> _Aim of the task_
From the line containing "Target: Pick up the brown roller" to the end of the listing, write out every line exactly; leave out everything else.

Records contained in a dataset

** start **

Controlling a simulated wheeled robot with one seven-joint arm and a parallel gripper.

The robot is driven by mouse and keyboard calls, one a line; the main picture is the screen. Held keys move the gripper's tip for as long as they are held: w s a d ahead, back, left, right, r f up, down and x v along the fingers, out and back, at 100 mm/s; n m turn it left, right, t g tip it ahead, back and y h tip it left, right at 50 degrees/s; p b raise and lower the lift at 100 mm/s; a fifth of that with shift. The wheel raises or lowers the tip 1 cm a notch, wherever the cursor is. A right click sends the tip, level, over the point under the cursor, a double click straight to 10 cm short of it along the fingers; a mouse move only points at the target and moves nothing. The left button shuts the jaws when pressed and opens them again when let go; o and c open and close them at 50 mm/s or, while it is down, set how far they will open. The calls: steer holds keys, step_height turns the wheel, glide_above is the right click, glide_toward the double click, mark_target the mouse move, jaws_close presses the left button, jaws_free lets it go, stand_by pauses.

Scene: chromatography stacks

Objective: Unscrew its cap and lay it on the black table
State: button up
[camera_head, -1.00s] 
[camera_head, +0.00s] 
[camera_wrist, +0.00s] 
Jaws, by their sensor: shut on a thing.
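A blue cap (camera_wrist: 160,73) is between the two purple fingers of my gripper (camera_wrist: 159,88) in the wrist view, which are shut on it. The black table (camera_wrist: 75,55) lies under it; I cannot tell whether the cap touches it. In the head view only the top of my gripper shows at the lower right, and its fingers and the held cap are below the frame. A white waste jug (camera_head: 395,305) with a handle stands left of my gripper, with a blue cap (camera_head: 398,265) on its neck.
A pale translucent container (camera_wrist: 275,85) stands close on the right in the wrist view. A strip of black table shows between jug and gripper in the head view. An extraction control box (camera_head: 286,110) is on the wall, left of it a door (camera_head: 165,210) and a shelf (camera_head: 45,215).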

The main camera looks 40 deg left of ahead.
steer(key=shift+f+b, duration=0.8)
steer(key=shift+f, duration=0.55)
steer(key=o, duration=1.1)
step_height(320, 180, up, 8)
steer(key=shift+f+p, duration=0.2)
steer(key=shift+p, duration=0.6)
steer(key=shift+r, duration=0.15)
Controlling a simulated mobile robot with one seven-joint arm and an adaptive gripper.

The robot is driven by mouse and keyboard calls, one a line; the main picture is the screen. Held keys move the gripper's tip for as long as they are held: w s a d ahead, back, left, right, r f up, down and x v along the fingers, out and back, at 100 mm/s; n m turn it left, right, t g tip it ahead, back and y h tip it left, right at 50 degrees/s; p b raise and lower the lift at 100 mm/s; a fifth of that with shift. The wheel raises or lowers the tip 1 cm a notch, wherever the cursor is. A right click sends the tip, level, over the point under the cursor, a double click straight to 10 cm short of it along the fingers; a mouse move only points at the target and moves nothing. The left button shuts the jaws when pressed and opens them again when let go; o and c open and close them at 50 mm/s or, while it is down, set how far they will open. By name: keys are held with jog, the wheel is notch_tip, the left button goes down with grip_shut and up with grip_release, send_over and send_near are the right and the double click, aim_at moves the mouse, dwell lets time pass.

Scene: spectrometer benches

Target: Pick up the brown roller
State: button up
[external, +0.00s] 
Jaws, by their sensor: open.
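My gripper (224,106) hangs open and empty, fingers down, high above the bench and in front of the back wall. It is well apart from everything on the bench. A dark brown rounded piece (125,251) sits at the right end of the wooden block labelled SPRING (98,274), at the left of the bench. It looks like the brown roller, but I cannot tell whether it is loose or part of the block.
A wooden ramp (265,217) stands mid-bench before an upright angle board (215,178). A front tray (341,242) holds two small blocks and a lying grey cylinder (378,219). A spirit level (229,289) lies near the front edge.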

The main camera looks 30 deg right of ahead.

** end **

> _Complete response_
Target: Pick up the brown roller
State: button up
[external, +0.00s] 
Jaws, by their sensor: open.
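My gripper (224,106) hangs open and empty, fingers down, high above the bench and in front of the back wall. It is well apart from everything on the bench. A dark brown rounded piece (125,251) sits at the right end of the wooden block labelled SPRING (98,274), at the left of the bench. It looks like the brown roller, but I cannot tell whether it is loose or part of the block.
A wooden ramp (265,217) stands mid-bench before an upright angle board (215,178). A front tray (341,242) holds two small blocks and a lying grey cylinder (378,219). A spirit level (229,289) lies near the front edge.

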The main camera looks 30 deg right of ahead.

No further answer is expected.